Data from robot episodes:
________

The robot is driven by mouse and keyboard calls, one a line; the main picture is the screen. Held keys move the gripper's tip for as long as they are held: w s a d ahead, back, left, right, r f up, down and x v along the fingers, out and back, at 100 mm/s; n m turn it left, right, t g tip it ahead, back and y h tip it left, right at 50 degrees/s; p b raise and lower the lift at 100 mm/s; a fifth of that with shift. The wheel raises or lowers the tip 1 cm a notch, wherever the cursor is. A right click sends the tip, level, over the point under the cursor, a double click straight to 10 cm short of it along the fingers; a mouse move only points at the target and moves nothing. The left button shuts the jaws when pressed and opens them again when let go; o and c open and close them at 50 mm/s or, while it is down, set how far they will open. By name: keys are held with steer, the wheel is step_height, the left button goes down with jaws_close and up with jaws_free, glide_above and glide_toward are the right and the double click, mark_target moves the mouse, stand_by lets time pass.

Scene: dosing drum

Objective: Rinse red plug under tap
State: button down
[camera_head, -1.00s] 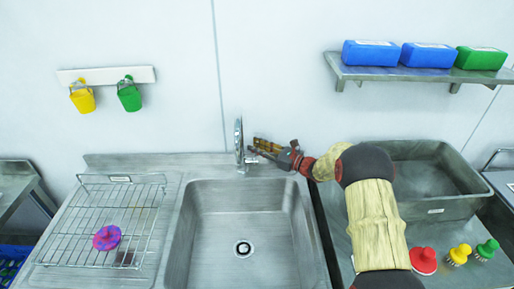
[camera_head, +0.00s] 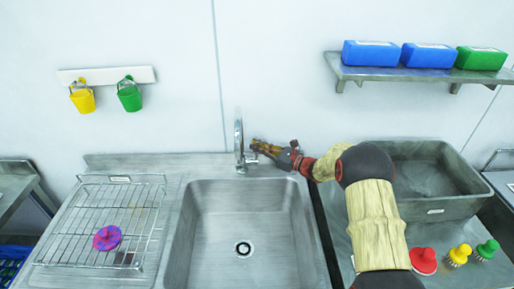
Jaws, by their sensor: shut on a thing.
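The red plug (camera_head: 423,262) stands on the right-hand counter, in front of the grey tub and far from my gripper. The tap (camera_head: 239,145) rises behind the sink (camera_head: 190,230), and no water shows coming from it. My gripper (camera_head: 255,146) is at the tap's right side, its fingers pointing left. It is shut at the tap's handle, which the fingers mostly hide.
A yellow (camera_head: 460,254) and a green piece (camera_head: 487,249) stand beside the red plug. A grey tub (camera_head: 425,190) sits behind them. A wire rack (camera_head: 75,225) with a pink-purple piece (camera_head: 107,238) is left of the sink. The basin is empty.

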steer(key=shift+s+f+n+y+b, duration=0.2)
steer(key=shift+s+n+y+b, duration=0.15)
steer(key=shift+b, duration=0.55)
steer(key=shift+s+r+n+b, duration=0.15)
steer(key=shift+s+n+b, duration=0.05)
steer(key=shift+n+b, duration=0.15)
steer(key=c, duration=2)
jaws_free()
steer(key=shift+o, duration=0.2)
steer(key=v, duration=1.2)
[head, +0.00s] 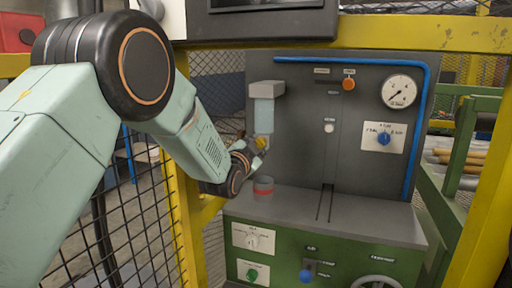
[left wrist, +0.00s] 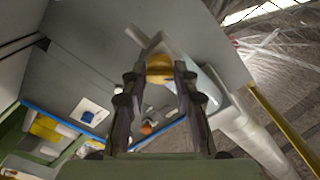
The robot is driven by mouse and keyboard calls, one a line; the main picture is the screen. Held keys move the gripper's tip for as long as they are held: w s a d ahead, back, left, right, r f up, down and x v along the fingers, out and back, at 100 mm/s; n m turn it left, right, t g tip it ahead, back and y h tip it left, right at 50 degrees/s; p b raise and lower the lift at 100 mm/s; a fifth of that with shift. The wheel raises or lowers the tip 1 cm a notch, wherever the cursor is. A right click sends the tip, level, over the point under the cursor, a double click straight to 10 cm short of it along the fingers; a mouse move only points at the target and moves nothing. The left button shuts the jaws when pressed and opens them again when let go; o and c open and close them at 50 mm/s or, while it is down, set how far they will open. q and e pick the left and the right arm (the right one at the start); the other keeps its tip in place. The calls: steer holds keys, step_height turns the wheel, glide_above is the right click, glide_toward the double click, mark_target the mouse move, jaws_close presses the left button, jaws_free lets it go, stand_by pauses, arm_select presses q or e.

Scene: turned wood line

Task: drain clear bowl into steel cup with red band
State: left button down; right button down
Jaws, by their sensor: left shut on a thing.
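The clear bowl (head: 264,115) hangs upright under a grey block on the dark panel in the head view. A small yellow part (head: 261,142) shows just below it. My left gripper (head: 257,146) comes in from the left and is shut on this yellow part. In the left wrist view the yellow part (left wrist: 160,67) sits between the fingertips (left wrist: 160,72). The steel cup with the red band (head: 263,187) stands upright on the grey ledge, below the bowl and apart from the gripper. The liquid level in the bowl cannot be made out. My right gripper is not in view.
The panel carries a gauge (head: 398,92), a blue knob (head: 384,138), an orange button (head: 348,84) and a blue pipe (head: 421,130). The ledge (head: 375,222) is clear right of the cup, apart from a dark slot. Yellow posts (head: 187,225) and mesh stand at the left.

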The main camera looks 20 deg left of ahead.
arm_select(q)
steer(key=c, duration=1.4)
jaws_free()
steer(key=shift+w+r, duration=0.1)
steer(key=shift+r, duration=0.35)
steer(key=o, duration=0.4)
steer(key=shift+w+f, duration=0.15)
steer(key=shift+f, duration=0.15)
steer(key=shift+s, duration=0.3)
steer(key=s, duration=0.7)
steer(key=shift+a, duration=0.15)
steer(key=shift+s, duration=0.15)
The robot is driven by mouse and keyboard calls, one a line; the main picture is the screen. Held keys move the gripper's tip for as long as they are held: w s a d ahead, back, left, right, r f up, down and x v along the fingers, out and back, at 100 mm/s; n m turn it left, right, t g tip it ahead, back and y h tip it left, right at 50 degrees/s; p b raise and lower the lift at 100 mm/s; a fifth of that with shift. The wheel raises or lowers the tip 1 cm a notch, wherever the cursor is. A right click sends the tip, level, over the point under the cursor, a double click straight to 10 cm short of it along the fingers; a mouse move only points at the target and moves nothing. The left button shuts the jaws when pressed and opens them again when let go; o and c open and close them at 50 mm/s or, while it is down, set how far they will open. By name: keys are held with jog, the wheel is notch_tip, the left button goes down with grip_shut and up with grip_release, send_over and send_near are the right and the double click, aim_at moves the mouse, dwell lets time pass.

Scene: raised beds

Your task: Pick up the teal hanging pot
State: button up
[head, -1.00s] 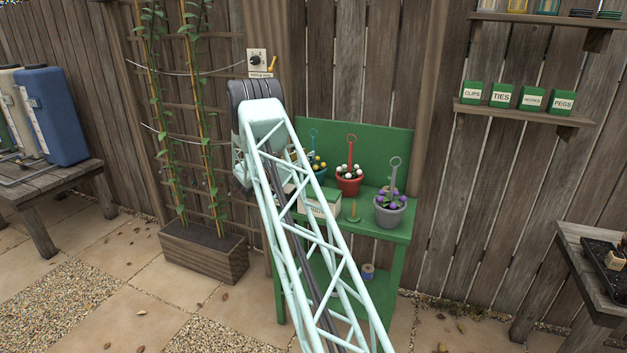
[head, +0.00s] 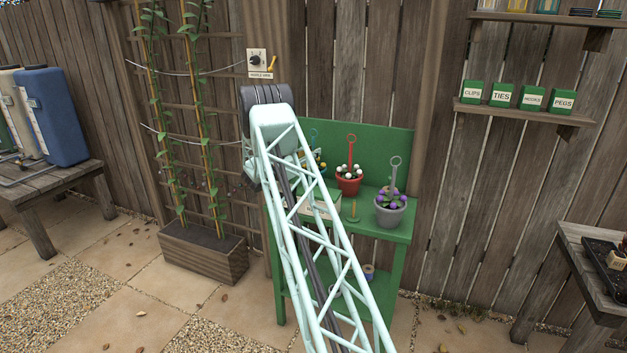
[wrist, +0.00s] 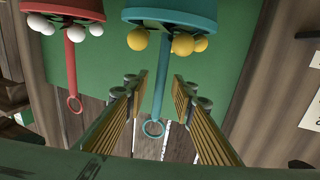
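The teal hanging pot (wrist: 170,12) is at the top of the wrist view, which looks upside down. It has yellow flowers, and its teal stem handle (wrist: 158,90) ends in a ring. My gripper (wrist: 160,78) is open, with one ribbed finger on each side of the handle in that view. I see no finger touching it, and the depth between them is hard to judge.
A red pot (head: 349,187) with white flowers stands close beside the teal one, its red handle (wrist: 70,60) near my gripper. A grey pot (head: 390,214) with purple flowers is at the right of the green bench (head: 398,236). The green backboard (head: 385,155) stands behind.

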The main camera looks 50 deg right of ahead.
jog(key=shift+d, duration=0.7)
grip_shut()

________

Search the data for the string "State" and copy each line where it appears.

The result:
State: button down
State: left button down; right button down
State: button up

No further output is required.